## Written problem
Single out each line with the word "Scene" and copy it.
--- Begin ---
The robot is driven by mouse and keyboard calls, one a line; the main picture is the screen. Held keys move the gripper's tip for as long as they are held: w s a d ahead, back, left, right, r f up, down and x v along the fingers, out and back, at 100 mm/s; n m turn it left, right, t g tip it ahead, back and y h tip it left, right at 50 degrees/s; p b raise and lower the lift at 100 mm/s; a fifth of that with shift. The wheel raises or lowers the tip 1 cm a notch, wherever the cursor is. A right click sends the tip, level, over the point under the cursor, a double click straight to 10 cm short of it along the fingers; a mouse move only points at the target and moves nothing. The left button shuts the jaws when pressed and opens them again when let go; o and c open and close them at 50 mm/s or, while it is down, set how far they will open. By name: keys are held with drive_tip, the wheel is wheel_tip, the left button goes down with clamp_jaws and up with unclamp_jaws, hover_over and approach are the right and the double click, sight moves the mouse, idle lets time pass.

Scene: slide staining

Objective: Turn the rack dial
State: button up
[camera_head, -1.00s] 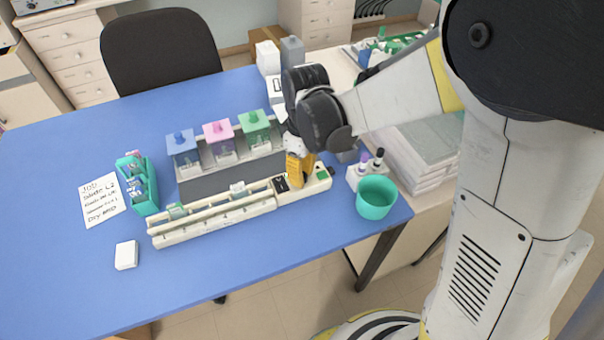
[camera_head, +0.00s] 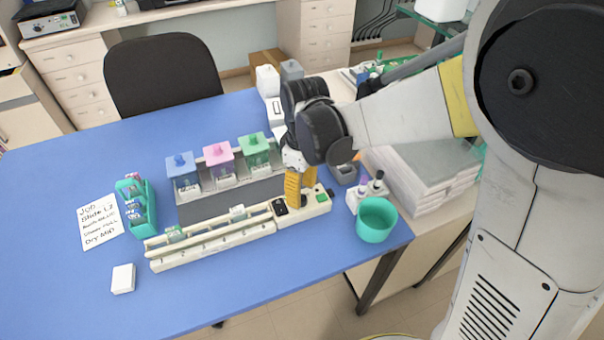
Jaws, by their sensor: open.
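The cream staining rack (camera_head: 215,243) lies along the front of the blue table, with small slides in it. Its control box (camera_head: 312,208) is at the right end, with a black panel (camera_head: 280,208) and a green patch (camera_head: 321,197). My gripper (camera_head: 294,202) points down with its yellow fingers at the control box, just right of the black panel. It is open. The fingers cover part of the box, and I cannot make out the dial clearly or tell whether the fingers touch it.
Blue (camera_head: 182,171), pink (camera_head: 219,161) and green (camera_head: 254,151) lidded jars stand in a grey holder behind the rack. A teal cup (camera_head: 375,221) and a small bottle holder (camera_head: 360,203) are at the right. A teal slide holder (camera_head: 146,219), note (camera_head: 99,221) and white block (camera_head: 123,279) are left.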

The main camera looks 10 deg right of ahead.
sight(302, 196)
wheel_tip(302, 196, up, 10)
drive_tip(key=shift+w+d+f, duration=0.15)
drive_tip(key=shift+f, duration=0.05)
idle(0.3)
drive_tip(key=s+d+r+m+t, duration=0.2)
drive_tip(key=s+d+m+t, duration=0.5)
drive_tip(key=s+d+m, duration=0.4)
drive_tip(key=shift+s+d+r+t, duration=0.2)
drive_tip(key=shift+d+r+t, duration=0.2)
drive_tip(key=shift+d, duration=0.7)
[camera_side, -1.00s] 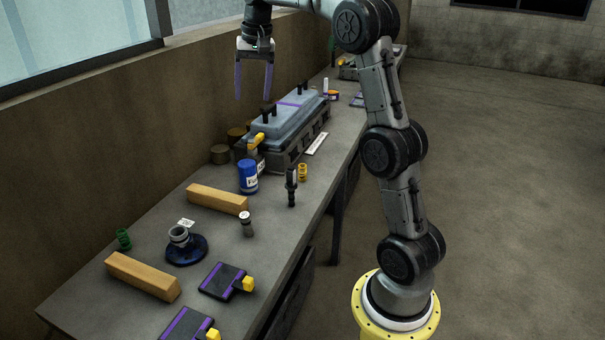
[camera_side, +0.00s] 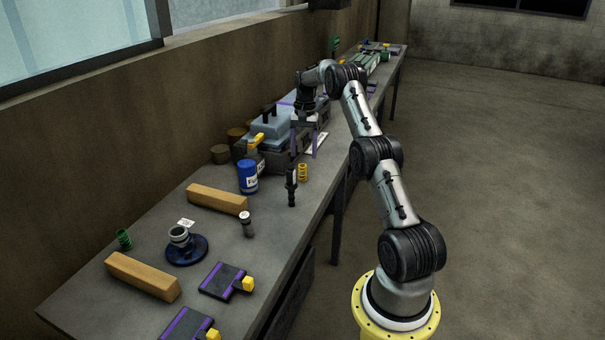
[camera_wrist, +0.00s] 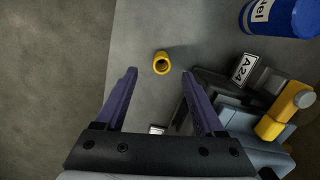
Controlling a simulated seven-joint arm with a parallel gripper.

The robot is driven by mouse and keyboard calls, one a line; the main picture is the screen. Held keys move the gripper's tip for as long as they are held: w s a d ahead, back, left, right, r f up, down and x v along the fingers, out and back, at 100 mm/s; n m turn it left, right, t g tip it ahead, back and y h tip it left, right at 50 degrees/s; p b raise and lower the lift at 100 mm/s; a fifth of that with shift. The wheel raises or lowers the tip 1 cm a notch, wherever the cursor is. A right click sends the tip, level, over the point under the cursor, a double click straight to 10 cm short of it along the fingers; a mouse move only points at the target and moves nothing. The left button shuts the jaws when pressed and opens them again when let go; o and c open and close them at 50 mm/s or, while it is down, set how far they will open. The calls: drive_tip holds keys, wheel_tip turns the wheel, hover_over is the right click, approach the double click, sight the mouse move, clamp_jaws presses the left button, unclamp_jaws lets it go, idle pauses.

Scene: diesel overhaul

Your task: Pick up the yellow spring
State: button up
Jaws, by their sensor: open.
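The yellow spring (camera_side: 302,173) stands upright on the bench near its front edge, just right of a dark injector-like part. In the wrist view the yellow spring (camera_wrist: 161,63) is seen from above, ahead of the fingertips and roughly midway between them. My gripper (camera_side: 308,150) points down with its purple fingers above the bench, close behind and above the spring, not touching it. In the wrist view my gripper (camera_wrist: 161,72) is open, with nothing between the fingers.
A dark upright part (camera_side: 291,187) stands close left of the spring. A blue labelled can (camera_side: 248,177) and the grey engine block (camera_side: 272,125) with a yellow piece (camera_wrist: 272,125) are nearby. Wooden blocks (camera_side: 217,199) lie farther left. Bare bench surrounds the spring in the wrist view.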

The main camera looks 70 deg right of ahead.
--- End ---
## Complete answer
Scene: slide staining
Scene: diesel overhaul

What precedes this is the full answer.